Gifts and bequests between spouses now qualify for the unlimited gift and estate tax marital deduction. Until the Windsor decision, gifts in excess of the annual exclusion (currently $14,000) between spouses, and any bequest to the surviving spouse, would have generated a gift or estate tax (or consumed a portion of the donor spouse’s unified gift and estate tax exemption).
The same federal estate planning strategies will now apply to all married couples regardless of gender. For example, qualified terminable interest trusts (QTIP trusts) are now available for same-sex spouses. Conversely, certain estate planning techniques, such grantor retained income trusts, that had been available to same-sex spouses based on federal non-recognition of their marriage can no longer be used.
Upon divorce, alimony payments from one former spouse to another will now be deductible by the payor spouse and includable in income by the payee spouse for federal income tax purposes. Other divorce-related provisions of the tax law will also apply equally to all couples upon dissolution of their marriage.
Use of a joint account by the non-contributing spouse will no longer generate a taxable gift.
Any unused portion of a deceased spouse’s federal estate tax exemption will now be available to his or her surviving spouse.
A surviving spouse will now be able to roll over an IRA from the deceased spouse and defer the distribution and income taxation of that account.
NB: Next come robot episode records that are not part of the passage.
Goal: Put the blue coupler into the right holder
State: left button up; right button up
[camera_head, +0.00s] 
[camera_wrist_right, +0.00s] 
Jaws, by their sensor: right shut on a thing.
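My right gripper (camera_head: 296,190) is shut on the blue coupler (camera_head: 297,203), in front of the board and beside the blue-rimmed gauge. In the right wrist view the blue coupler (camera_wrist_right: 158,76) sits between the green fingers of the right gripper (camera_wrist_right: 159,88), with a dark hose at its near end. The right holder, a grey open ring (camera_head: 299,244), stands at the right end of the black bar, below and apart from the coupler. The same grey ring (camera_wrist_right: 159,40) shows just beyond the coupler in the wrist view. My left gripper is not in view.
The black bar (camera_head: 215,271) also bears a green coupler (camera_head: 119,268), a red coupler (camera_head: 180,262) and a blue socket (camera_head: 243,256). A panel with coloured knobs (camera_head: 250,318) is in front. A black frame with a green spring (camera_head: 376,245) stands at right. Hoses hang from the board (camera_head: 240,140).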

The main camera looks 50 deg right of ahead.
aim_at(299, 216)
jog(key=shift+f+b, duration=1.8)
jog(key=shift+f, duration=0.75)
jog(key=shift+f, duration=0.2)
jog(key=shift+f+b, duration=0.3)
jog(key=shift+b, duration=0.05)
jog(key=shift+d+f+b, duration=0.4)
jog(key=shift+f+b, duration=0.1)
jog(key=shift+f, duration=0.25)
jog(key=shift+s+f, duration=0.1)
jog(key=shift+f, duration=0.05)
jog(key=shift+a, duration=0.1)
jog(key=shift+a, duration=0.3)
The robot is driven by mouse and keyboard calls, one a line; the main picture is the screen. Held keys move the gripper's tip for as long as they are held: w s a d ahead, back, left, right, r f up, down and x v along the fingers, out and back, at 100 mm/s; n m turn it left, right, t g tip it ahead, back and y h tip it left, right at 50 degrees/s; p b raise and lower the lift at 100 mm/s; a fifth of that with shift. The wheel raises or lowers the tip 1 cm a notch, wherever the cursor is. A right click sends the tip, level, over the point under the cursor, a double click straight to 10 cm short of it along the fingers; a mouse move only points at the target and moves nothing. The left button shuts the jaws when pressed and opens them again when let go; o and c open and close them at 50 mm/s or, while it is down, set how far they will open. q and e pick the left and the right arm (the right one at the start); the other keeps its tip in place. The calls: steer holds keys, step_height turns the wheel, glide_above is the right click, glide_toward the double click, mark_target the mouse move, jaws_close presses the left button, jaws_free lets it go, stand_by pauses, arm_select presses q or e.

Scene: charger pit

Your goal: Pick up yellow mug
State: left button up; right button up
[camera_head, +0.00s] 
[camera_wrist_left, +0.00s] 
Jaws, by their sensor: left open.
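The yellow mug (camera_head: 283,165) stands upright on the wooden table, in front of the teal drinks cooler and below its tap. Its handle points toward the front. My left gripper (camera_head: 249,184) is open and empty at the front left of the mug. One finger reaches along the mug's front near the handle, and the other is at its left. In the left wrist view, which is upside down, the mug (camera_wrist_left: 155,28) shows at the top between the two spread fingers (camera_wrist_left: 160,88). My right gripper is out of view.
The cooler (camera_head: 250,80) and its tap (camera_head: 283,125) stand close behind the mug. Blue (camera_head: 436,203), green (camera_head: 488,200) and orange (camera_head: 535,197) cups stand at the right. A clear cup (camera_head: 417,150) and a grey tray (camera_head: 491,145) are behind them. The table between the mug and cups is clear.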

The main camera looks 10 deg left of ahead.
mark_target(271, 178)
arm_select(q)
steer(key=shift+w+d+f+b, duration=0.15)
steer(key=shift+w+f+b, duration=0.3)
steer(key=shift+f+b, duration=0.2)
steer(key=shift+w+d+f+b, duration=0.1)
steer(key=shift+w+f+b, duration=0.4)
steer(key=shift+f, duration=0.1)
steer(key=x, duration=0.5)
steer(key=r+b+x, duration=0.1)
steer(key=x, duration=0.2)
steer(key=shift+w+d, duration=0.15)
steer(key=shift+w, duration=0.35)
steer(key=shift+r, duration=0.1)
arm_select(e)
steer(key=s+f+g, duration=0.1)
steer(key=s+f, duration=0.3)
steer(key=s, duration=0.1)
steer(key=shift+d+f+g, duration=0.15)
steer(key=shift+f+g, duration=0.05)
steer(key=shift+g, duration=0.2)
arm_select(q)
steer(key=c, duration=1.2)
The Court did not address whether its ruling is retroactive. Thus, whether a taxpayer can now file a refund claim based on federal recognition of his or her marital status may depend upon whether the statute of limitations has run on the return. Further, it is not clear how the unconstitutionality of the law will affect irrevocable estate planning strategies already in existence.
The Windsor decision leaves several other important issues up in the air. The Court did not rule on Section 2 of DOMA, which provides that states are not bound by the Constitution to recognize same-sex marriages legally performed in other states. Therefore, if a same-sex couple resides in a state which does not recognize their marriage (even if performed lawfully in another state), those spouses will continue to have state level income, estate and gift tax issues which will need to be addressed, in addition to non-tax issues such as health care and death benefits. Further, the Windsor decision expressly applies only to “lawful marriages”. While the decision clearly applies to marriages performed in New York, it provides no guidance as to how, if at all, it will impact civil unions conducted in states such as New Jersey, where same-sex marriage remains unavailable.
One thing is clear: same-sex couples should review their situation to determine how the Windsor decision affects their estate planning goals.